His interest in poetry grew as he studied the history of literature as an undergraduate student at Harvard. Today, Reddy draws on his colleagues, the scholars at the University of Chicago, to inspire his work and push it in new directions. “This is reflective of a broad trend in the nation today, where poets draw methods and material from a conversation with practicing scholars in academia, and to my mind this is a good thing, too.” The model of the lone genius, punching away at his typewriter, does not represent the contemporary poet’s craft. Writers do not need a lot in order to write, says Reddy, “[but] you need readers and writers to come together,” something he sees happening at the UofC and throughout Hyde Park, as it has for years.

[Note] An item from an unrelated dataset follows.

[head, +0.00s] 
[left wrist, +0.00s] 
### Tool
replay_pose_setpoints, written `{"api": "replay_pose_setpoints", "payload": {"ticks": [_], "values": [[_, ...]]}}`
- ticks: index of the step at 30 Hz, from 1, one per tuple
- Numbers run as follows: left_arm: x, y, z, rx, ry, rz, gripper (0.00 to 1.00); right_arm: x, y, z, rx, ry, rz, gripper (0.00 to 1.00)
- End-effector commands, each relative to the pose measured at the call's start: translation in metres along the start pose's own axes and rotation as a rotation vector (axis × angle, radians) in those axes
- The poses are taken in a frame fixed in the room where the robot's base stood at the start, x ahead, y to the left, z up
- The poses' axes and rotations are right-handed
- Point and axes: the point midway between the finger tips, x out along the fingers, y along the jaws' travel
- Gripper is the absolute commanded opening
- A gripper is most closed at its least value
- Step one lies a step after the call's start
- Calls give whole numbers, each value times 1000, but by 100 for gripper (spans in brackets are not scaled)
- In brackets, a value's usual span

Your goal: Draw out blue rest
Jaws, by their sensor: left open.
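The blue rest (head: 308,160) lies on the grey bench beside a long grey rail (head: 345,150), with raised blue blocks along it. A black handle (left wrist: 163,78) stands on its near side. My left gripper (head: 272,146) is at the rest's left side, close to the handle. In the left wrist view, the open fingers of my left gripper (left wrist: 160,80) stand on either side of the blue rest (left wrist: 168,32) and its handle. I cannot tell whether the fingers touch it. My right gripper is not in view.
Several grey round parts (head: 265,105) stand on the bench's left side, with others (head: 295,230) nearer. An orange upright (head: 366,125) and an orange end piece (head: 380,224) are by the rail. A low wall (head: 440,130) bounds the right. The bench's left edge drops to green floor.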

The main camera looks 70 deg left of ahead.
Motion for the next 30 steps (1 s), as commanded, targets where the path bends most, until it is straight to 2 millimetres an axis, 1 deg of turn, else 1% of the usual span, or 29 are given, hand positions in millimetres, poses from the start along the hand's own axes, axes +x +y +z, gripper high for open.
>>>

One of the things that Reddy finds exceptional in the literary scene on the South Side of Chicago is its deeply rooted history. As part of what Reddy calls his “initiation” into the world of poetry at the UofC, he edited a collection of essays on the history of literary journals in Hyde Park. Reddy admits “I’m a total amateur when it comes to this material.” He discovered “how deep this history runs” after studying journals like “Big Table” and “Verse,” which disappeared years ago, but are still “formative of our contemporary literary culture.” The “Chicago Review,” which is still published by a staff of graduate students in a house on Woodlawn, introduced readers in the 1950s to the work of William S. Burroughs, Allen Ginsberg and Philip Roth, among many others. These journals, as well as a huge volume of correspondence between writers and publishers, are archived in the University of Chicago Libraries. Perhaps most important to Reddy’s academic “initiation” were the contacts he made with his colleagues: “There are many people on campus, from senior faculty members like Bob von Hallberg to younger presences like Eirik Steinhoff … who know an enormous amount about this heritage.” Perhaps what is most remarkable about the literary culture of Hyde Park is its continuity. Some journals have stopped publishing only to have new ones take their place, while the “Chicago Review,” with over sixty years of lineage, provides a direct link to Hyde Park’s literary past.
As for the future, Reddy is optimistic: “The scene here is thriving, and I’m excited to watch it continue to grow.” One reason for the positive outlook is the “great enthusiasm” with which students have greeted the administration’s initiatives to promote the arts on campus. Literature may never have been as neglected on campus as the performing or visual arts, and not as in need of help as those other fields, but Reddy still sees the arts initiative as a motivation for students to move forward with their literary projects. “They’ve launched several new literary magazines, they pack the halls at readings, and most importantly they’re writing terrific stuff … I have no doubt that we will be seeing books come out written by our graduates very soon.”
At the center of the UofC’s literary scene is Reddy’s own department, the program for Poetry and Poetics, and he does not disguise his pride in its achievements. “The Poetry and Poetics program is, in my admittedly biased opinion, the most interesting and energetic place for the study of poetry in the nation. We host a prestigious and highly diverse reading series which brings writers of all schools and regions to the University, but that’s just the tip of the iceberg. The program’s a working group of scholars who come together for a colloquium called the Poetics Workshop, and we also host a lecture series called ‘The History and Forms of Lyric,’ which brings in famous scholars to speak on a range of topics related to poetry.” Most important for Reddy is the way in which the program brings together scholars, writers, and readers for readings, discussions, and lectures.
Reddy finds that his participation in the program pushes his own writing forward. “My current project is, in many ways, the outcome of various theoretical and aesthetic discussions I’ve had with people in Poetry and Poetics.” Reddy’s current project is part scholarship and part literature. It starts with the memoirs of Kurt Waldheim, a former Secretary-General of the United Nations, who was disgraced after his membership in the Nazi Party and complicity in war crimes during World War II were made public. For Reddy, Kurt Waldheim’s memoirs raise issues, not only in terms of ethics, but also literature. “I’m writing a book,” says Reddy, “that erases language from the memoirs of Kurt Waldheim, and tries to find a poem inside his text … crossing out words from his memoirs gave me a way of exploring questions of silence and ethical implication in my own work.” This project brings together Reddy’s scholarly interests with the composition of poetry (composition in this case means crossing out words rather than writing them) to produce a uniquely cerebral work.
Reddy’s work bears the influence of his surroundings, and since coming to the University of Chicago, he has been happily planted in the academy. Reddy hopes to continue along these same lines, but as he puts it, “poets never know what’s around the corner.”